So far, we haven’t had much in the way of hard numbers as far as the Xbox One Scorpio goes- Microsoft announced it at E3 last year, with the promise that the system would be able to target 4K gaming, thanks to a 6 TFLOPs GPU- and that was a pretty ambitious promise. It was also the only firm commitment we got from Microsoft.
Since then, we’ve been left to speculate about what else the system’s specs might entail. Reports earlier this year suggested that Microsoft may be using an AMD Vega CPU for the console, and popular speculation has pegged the total memory in the console being bumped up t0 12GB of RAM for the longest time.
However, in new document obtained by Eurogamer’s Digital Foundry, Microsoft’s plans for the Scorpio are made a bit clearer than what we have known so far. The report by Digital Foundry confirms that the Scorpio will have a 6 TFLOPs GPU, and that developers will be allowed to utilize that power however they wish to. The report also reveals that the controversial and contentious ESRAM from the Xbox One design is gone on the Scorpio- Microsoft is suggesting that the increased memory bandwidth of 320 GB/s should be enough to compensate for its absence. The L2 cache also appears to have been increased to four times as large. Digital Foundry are also speculating, based on text in the document, that the Scorpio will have 12GB of GDDR5 RAM.
At the same time, there is also some bad news, or what could be bad news- it sounds like the CPU upgrades in the Scorpio may not be in line with the GPU upgrades. According to Digital Foundry’s analysis, the original text in the document about the Scorpio suggests that it may just be using a higher clocked version of its existing CPU technology. To be fair, this is not explicitly confirmed in the document, and is just what Digital Foundry is deriving based on the text- but their reasoning seems solid enough.
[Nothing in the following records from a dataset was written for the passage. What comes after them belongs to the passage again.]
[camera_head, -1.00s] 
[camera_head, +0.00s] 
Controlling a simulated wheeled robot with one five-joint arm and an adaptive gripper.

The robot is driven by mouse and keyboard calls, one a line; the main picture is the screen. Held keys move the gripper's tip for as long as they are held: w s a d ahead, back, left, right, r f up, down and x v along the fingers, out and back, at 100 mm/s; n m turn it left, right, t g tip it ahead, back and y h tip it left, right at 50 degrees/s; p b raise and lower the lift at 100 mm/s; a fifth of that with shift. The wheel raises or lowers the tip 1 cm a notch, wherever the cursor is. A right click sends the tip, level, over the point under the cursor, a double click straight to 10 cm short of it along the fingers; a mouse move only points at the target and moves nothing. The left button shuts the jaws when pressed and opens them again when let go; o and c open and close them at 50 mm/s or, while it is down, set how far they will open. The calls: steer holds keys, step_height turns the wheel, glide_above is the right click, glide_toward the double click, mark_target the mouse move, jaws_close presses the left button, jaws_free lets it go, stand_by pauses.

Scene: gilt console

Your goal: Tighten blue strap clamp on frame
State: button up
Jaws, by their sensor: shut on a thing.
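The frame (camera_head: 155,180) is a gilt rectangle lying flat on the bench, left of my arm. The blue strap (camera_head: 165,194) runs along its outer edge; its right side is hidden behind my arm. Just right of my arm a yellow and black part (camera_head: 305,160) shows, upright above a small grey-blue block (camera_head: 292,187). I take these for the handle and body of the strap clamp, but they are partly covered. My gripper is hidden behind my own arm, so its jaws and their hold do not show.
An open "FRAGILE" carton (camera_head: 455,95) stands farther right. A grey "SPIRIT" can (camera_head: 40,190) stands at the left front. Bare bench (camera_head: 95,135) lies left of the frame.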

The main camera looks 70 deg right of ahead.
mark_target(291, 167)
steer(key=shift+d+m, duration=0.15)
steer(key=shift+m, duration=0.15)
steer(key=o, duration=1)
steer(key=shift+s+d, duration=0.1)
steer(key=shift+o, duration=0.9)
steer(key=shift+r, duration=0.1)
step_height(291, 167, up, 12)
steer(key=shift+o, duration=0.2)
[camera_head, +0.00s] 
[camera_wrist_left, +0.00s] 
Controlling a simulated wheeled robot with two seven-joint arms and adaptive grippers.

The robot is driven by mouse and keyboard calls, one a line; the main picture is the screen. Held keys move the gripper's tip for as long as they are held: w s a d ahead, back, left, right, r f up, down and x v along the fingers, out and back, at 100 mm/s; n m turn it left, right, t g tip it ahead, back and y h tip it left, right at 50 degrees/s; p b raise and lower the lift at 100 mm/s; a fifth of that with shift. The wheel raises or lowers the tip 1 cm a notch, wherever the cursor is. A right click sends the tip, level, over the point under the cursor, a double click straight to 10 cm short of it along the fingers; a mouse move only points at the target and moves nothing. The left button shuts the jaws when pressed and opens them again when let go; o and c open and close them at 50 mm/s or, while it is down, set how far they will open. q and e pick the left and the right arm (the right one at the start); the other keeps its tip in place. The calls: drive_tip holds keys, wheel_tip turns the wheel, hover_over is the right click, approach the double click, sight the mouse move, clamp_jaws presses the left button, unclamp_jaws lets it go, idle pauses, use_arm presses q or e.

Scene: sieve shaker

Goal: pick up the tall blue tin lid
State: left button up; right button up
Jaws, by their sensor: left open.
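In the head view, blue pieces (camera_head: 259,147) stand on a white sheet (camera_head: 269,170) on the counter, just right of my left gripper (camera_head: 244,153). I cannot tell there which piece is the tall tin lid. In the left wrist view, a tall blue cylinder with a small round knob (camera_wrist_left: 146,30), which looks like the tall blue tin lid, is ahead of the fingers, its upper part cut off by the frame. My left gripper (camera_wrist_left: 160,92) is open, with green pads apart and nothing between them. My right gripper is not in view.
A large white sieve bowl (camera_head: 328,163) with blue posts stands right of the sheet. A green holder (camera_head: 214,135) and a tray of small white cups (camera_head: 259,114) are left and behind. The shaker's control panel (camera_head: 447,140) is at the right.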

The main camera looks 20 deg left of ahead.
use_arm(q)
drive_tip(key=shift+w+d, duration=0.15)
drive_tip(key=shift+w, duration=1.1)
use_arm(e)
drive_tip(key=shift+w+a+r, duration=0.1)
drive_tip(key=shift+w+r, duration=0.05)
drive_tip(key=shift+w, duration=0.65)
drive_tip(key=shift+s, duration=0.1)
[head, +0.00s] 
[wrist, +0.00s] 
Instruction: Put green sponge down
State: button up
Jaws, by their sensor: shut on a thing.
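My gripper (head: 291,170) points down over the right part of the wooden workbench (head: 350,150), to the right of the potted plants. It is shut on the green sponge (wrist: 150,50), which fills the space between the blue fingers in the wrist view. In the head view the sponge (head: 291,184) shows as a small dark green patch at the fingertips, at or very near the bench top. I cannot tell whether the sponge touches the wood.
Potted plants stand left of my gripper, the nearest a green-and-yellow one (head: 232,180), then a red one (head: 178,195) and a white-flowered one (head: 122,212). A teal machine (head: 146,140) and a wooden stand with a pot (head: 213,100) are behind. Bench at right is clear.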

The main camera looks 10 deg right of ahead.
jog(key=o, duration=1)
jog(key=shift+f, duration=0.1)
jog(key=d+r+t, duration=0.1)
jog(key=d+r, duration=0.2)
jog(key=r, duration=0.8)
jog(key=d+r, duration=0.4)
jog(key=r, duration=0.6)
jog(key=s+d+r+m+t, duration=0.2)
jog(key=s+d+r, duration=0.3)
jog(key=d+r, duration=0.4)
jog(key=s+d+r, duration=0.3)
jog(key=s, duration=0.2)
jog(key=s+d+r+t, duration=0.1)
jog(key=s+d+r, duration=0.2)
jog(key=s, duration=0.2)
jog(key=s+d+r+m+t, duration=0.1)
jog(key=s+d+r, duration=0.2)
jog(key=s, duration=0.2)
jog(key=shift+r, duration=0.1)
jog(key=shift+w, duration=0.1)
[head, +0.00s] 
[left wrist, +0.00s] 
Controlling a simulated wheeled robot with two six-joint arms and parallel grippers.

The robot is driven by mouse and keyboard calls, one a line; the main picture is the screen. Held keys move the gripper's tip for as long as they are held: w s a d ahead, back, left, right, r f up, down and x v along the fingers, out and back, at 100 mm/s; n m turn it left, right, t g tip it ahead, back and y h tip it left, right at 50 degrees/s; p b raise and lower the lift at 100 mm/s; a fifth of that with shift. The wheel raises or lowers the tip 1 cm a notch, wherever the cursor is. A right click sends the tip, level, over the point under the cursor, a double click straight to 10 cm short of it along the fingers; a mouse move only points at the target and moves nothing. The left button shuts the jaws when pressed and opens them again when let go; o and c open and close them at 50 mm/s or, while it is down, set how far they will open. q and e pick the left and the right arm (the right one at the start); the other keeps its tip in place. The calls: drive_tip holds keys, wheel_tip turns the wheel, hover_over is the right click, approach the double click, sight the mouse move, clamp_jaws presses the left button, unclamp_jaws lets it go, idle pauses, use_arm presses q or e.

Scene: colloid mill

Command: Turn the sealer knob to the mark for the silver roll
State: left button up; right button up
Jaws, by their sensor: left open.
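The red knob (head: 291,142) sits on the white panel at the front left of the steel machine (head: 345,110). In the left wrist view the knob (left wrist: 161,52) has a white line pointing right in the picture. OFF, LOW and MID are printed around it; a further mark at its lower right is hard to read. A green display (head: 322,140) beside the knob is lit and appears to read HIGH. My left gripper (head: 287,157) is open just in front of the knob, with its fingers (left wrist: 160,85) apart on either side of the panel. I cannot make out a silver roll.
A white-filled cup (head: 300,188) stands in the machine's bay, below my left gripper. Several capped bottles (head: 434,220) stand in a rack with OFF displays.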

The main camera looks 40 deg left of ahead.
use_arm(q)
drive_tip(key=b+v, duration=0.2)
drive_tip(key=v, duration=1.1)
Digital Foundry have also confirmed that Microsoft seem to be pushing for the same Checkerboard 4K rendering and upscaling technique that Sony employs on the PS4. Whether or not this means that the Scorpio may not render each game in native 4K is something that remains to be seen.
Now, it is to be noted that the document in question is dated to being right after E3 last year; a remark by Phil Spencer earlier today seems to suggest that Microsoft are only now finalizing the specs and hardware for Scorpio, which means that plenty of changes could have been made to the system’s core design since this document was conceived of. Whether that could be something as dramatic as an entirely new CPU chipset, for example, however, remains to be seen.
Microsoft will presumably share exact, detailed specs for the Scorpio come E3, so we should know then whether or not anything has changed from when Microsoft shared this document with their developers last year. For now, however, it is fascinating to have a clearer picture of the direction that Microsoft are hoping to go in with the Xbox Scorpio.